A very different kind of intensity came about watching the very impressive Lana Del Rabies. Sam An – for they are Lana Del Rabies – has a professed concept to “re-contextualized the more ominous aspects of modern pop music made by women”, and there is no doubt that this is managed brilliantly. The songs are full of vicious effects and samples, harsh sounds made difficult to listen to, forcing the listener to engage with uncomfortable truths, and Sam An is a mesmerising performer. The unexpected take on Cornflake Girl – yes, the classic Tori Amos single – refashioned it into a storm of static and noise while the lyrics were sung relatively straight. I need to see Lana Del Rabies again, it was that good.
Another band over the weekend that it was great to reacquaint with was Rabbit Junk. While they’ve made it over to the UK in the past decade, I’ve seen them more in North America, and to be honest, they have rather more of a fanbase there – as this show proved, with the crowd chanting for Rabbit Junk even as J.P. Anderson and Sum Grrrl were setting up. Indeed, this was my first Rabbit Junk show where Sum Grrrl didn’t have her place taken by someone else!

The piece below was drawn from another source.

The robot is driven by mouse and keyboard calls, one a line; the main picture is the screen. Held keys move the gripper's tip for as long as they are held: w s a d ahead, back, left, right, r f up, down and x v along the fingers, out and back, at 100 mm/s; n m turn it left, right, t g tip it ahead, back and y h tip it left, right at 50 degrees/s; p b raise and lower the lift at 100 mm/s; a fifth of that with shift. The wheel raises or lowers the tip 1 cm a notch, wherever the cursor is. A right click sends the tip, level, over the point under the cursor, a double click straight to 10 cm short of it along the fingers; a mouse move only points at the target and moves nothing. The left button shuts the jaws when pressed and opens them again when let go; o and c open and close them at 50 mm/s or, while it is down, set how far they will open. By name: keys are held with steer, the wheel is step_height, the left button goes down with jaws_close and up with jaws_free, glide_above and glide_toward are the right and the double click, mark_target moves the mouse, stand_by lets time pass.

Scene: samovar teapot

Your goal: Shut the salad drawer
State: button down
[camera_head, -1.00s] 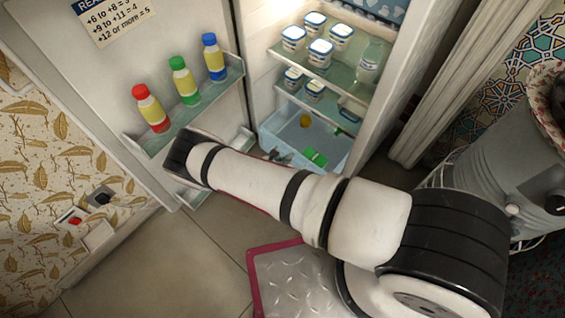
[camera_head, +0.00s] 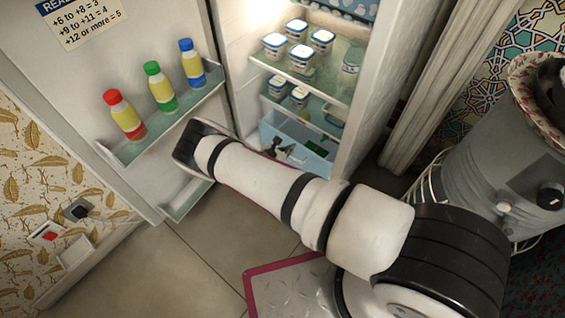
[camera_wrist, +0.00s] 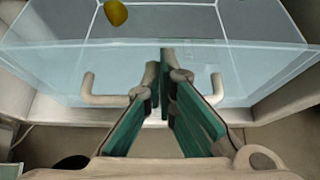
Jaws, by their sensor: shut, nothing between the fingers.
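The salad drawer (camera_head: 272,124) is a clear bluish bin at the bottom of the open fridge, standing partly out from under the shelf above it. My gripper (camera_head: 285,152) also shows small in the head view.
The fridge door (camera_head: 120,60) stands open at left, with bottles (camera_head: 160,88) on its rack and a lower rack (camera_head: 187,200) near my arm. Tubs (camera_head: 298,58) stand on the shelves above the drawer. The fridge's right wall (camera_head: 375,90) bounds the opening. Floor (camera_head: 215,245) is clear in front.

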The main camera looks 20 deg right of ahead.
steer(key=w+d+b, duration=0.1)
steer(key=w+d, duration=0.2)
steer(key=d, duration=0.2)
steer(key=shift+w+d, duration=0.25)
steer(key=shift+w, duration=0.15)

As Rabbit Junk shows generally are, it was a lot of fun, too. The recent collaboration with Lazerpunk, was a electropunk stomper, and was that an old favourite from days of yore, February War, flashing past? The set ended, as every Rabbit Junk set should, with the giant stompalong of IDON’TGIVEAFUCK, and the result was a breathless, chaotic bit of band and fun coming together in utter joy and release.
I’d heard many enthusiastic reports about Sierra, but both album and live show left me rather cold. The recently released album A Story of Anger is a perfectly serviceable industrial/techno/synthwave crossover, but for me felt somewhat cold and distant, and I got a similar feel from the live show. Maybe it just wasn’t my bag: certainly many others there loved it.
Festival – and Chicago industrial – stalwart Paul Barker got a high billing this year with his Lead Into Gold project. Obviously a reactivated project in recent years – with the excellent new album The Eternal Present released earlier in the spring – Barker has continued his own experimentation with bass-led electronic music. The result is a sound quite unlike any of his peers, going for groove and atmosphere rather than any aggression, and live, it is a sound to get lost within.
Godflesh filled in nicely on the aggression front, mind. Returning to headline the festival for a second time, this time around they had more new material to air, and with the new album PURGE being very much a spiritual twin to the breakbeat-led PURE, this was a set that went all-in on that side of Godflesh, with spectacular results.
/Setlist /Godflesh
NERO / LAND LORD / I, Me, Mine / Ringer / Shut Me Down / Post Self / Dead Head / Streetcleaner / Weak Flesh / Like Rats / Spite
If you have seen Godflesh before, you’ll know that they are relatively minimal onstage: Justin Broadrick and B.C. Green at either side of the stage, with projected visuals taking centre-stage (and very little light otherwise, either). They are very much a band that like to let the music do the talking, and here, with a brutal volume and an equally brutal song selection, it was difficult to do anything other than be pinned to the spot by a band whose power seems to only grow.
The new track LAND LORD – a dense attack of breakbeats, guitars like bulldozers and Broadrick’s roar – is a rare overt foray into politics of a sort, and bristles with the rage that the subject deserves, while one of the highlights of the night was the absolutely ferocious drum’n’bass/metal attack of I, Me, Mine, which had gut-punching levels of bass. The closing pair of Like Rats – burning rage in slow motion – and then the punishing hip-hop beats of Spite seemed to leave everyone reeling as the duo left the stage. There was no encore, but there didn’t need to be – that was seventy minutes of one of the most exhausting and thrilling live sets I’ve seen in a long, long time.
A few hours in the GMan next-door to wind down, taking in a few beers with new and old friends who I’d barely had the time to see over the weekend, was just what was needed in the end.
As my good friend Ilker at Regen Magazine put it earlier in the week, Cold Waves has become one big family. Where many people come a long way to hang out, to watch bands and to strengthen bonds and friendships that in many cases, are only otherwise online. We know that it’s for a good cause, and to honour the memory of fallen friends, but also, it’s how we take things forward. We make new discoveries, we tell our friends about the new music we hear, doubtless new musical partnerships are forged.
These festivals are so important to a scene like ours: long may they continue. With a bit of luck, I’ll be there next year, but that’s to make a decision about another day.